## EXERCISE GOAL
Exactly the lines from the start of the data through the line containing "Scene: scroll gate" should be output, with both ends kept and nothing added.

## DATA LINES
▬▬▬▬▬▬▬▬▬▬
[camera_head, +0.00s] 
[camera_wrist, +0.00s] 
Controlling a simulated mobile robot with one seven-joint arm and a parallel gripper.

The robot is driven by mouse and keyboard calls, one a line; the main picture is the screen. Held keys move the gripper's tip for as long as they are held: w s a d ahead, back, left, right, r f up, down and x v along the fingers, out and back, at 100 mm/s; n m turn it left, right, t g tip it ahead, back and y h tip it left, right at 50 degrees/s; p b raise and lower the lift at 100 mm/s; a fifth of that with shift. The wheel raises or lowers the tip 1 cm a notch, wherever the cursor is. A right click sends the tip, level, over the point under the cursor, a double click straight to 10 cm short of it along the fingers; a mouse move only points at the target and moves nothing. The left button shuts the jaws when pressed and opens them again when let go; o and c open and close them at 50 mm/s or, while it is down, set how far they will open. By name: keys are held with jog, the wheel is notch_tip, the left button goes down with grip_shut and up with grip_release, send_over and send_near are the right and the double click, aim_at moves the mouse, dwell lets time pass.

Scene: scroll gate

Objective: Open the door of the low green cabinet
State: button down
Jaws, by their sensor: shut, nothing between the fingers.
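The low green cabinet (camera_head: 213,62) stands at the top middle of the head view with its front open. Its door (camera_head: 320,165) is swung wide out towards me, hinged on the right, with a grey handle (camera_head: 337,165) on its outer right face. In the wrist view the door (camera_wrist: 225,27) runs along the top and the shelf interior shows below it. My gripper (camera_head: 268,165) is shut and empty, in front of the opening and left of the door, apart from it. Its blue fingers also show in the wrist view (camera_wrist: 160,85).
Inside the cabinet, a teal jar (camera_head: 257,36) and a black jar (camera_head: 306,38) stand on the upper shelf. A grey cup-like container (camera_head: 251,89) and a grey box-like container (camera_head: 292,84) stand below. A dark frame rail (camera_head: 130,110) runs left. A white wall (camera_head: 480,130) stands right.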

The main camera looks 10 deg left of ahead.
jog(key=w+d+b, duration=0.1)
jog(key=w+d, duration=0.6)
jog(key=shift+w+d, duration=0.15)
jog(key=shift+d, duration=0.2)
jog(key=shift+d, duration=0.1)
▬▬▬▬▬▬▬▬▬▬
## SOLVED EXERCISE
[camera_head, +0.00s] 
[camera_wrist, +0.00s] 
Controlling a simulated mobile robot with one seven-joint arm and a parallel gripper.

The robot is driven by mouse and keyboard calls, one a line; the main picture is the screen. Held keys move the gripper's tip for as long as they are held: w s a d ahead, back, left, right, r f up, down and x v along the fingers, out and back, at 100 mm/s; n m turn it left, right, t g tip it ahead, back and y h tip it left, right at 50 degrees/s; p b raise and lower the lift at 100 mm/s; a fifth of that with shift. The wheel raises or lowers the tip 1 cm a notch, wherever the cursor is. A right click sends the tip, level, over the point under the cursor, a double click straight to 10 cm short of it along the fingers; a mouse move only points at the target and moves nothing. The left button shuts the jaws when pressed and opens them again when let go; o and c open and close them at 50 mm/s or, while it is down, set how far they will open. By name: keys are held with jog, the wheel is notch_tip, the left button goes down with grip_shut and up with grip_release, send_over and send_near are the right and the double click, aim_at moves the mouse, dwell lets time pass.

Scene: scroll gate

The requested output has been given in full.